Ezell Ford grew up in the neighborhood near 66th Street and Broadway. He was a promising young athlete, but got into legal trouble over marijuana possession. In 2008, he was the victim of a gang shooting. The following year, he began showing signs of mental illness, according to his great aunt Mahalia Clark. He was a familiar presence on nearby streets because he would spend much of his days taking extended walks, often bumming cigarettes from people he knew, Clark and neighbors said.
On Aug. 11, 2014 he encountered two police officers in front of a house near 65th and Broadway. There was a struggle, with Ford and another officer on the ground. Ford was shot three times. One shot hit his upper front torso, one struck behind the arm, and the third went into his back. The gun was close enough to leave a muzzle mark on his back, according to the Los Angeles County Coroner's autopsy.

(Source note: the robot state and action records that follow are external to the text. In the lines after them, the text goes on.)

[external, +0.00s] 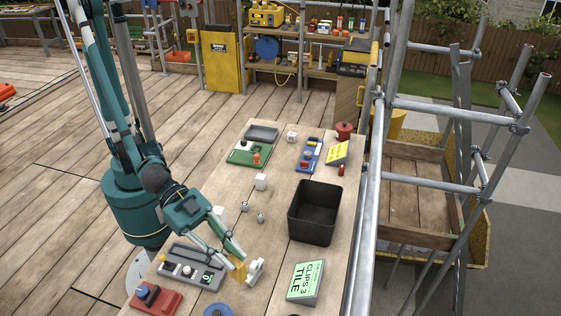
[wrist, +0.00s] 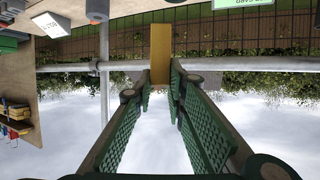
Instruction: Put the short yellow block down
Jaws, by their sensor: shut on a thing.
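The short yellow block (external: 238,271) is between the fingertips of my gripper (external: 232,257), low over the near part of the wooden table. In the wrist view the block (wrist: 160,52) stands out beyond the two green-padded fingers of my gripper (wrist: 161,82), which are shut on it. A white fitting (external: 255,270) is close to the block's right side. I cannot tell whether the block touches the table or the white fitting.
A grey tray of small parts (external: 188,267) lies left of my gripper, with a red tray (external: 153,299) nearer. A black bin (external: 315,213) and a green-and-white "CLIPS 3 TILE" box (external: 306,283) are to the right. Small white and grey pieces (external: 261,182) stand further back. Scaffold rails run along the right.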

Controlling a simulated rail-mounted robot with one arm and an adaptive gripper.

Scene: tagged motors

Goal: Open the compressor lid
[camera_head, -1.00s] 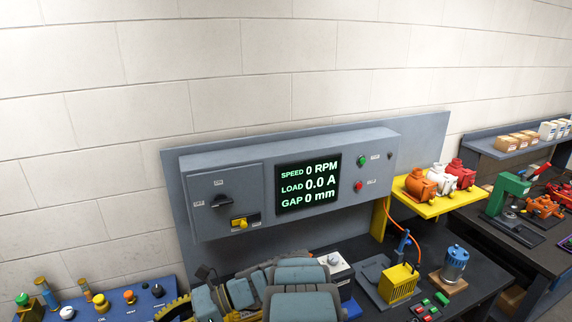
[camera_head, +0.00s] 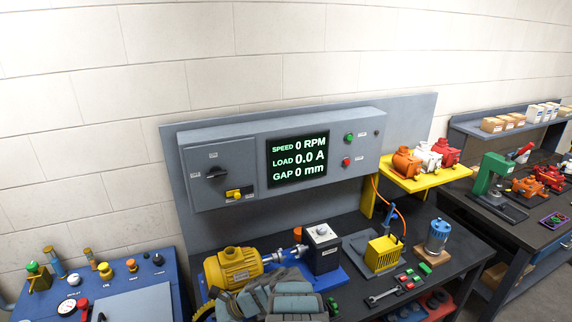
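Nothing in the head view can be surely picked out as the compressor or its lid. At the lower left, a blue bench (camera_head: 150,264) carries a flat grey panel (camera_head: 140,303) with a round white gauge and a red part, cut off by the bottom edge; I cannot tell if this belongs to the compressor. Blue-grey links of my arm show at the bottom middle, but my gripper's fingers are not in view.
A control cabinet (camera_head: 222,150) hangs above. A yellow finned unit (camera_head: 384,250), a wrench (camera_head: 381,296) and a blue motor (camera_head: 438,235) stand or lie to the right.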

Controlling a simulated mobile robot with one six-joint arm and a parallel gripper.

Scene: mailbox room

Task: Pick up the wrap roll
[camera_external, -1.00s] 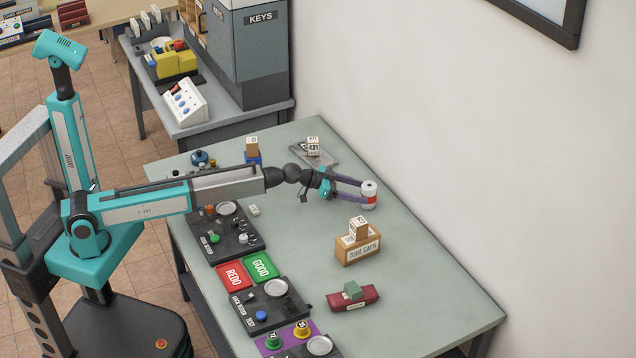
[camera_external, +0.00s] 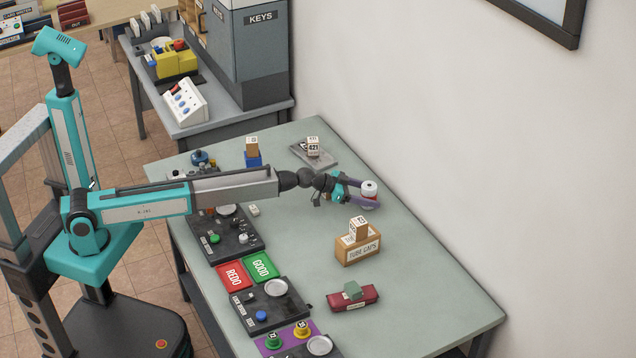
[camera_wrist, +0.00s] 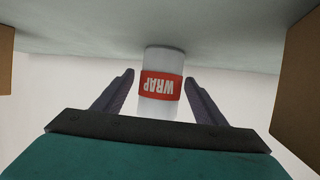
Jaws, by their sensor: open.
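The wrap roll (camera_external: 369,189) is a white upright cylinder with a red band, standing on the table near its wall side. In the wrist view the roll (camera_wrist: 160,108) shows its red label reading WRAP, upside down in the picture. My gripper (camera_external: 368,197) is open, with its purple fingers reaching to the roll. In the wrist view my gripper (camera_wrist: 160,80) has one finger on either side of the roll, with a gap visible on both sides. In the external view the fingers partly cover the lower roll.
A brown TUBE CAPS box (camera_external: 358,250) with a small block on top stands in front of the roll. A grey plate with a numbered cube (camera_external: 313,147) lies behind. A red block (camera_external: 354,298) lies nearer the front. The wall runs along the table's right side.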

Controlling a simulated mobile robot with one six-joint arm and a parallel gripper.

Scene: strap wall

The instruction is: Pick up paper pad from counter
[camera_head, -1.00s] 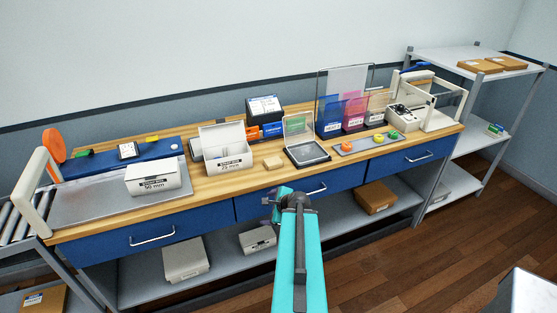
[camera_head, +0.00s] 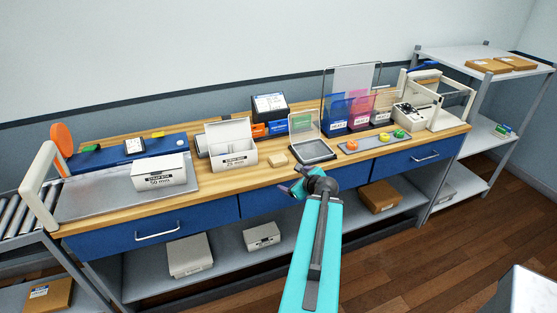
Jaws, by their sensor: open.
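A small tan block (camera_head: 278,160), which looks like the paper pad, lies flat on the wooden counter (camera_head: 245,183) near its front edge. It sits between the open white strap box and the clear-lidded case. My gripper (camera_head: 291,190) is open and empty, in front of the counter's front edge. In the picture it is just below and slightly right of the tan block, apart from it. My teal arm hides part of the drawer fronts and lower shelf.
An open white 25 mm strap box (camera_head: 230,146) stands left of the block. A clear-lidded case (camera_head: 314,149) stands right of it. A tray with coloured buttons (camera_head: 378,143) and a white 50 mm box (camera_head: 159,172) are farther off.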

The shooting has been the subject of investigations at the LAPD by the chief of police and by Alex Bustamante of the independent Office of the Inspector General. The Police Commission decision is the final word on whether the officers were justified using deadly force and whether they acted within the department's use-of-force policy.
The Los Angeles Times, citing unnamed sources close to the LAPD's investigation said Chief Beck found the shooting justified, as did Bustamante. The Times report said Officer Wampler had scratches on his hand and on his holster. However, Bustamante is said in the Times report to have questioned why the officers approached Ford in the manner they did.
The District Attorney's office is running an independent parallel investigation that would compare its findings with the LAPD's, and decide whether any criminal charges are warranted.
Ford's mother, Tritobia Ford, has said she wants the U.S. Department of Justice to also investigate the shooting. Thom Mrozek, spokesman for the U.S. Attorney's office in Los Angeles said they are monitoring local investigations.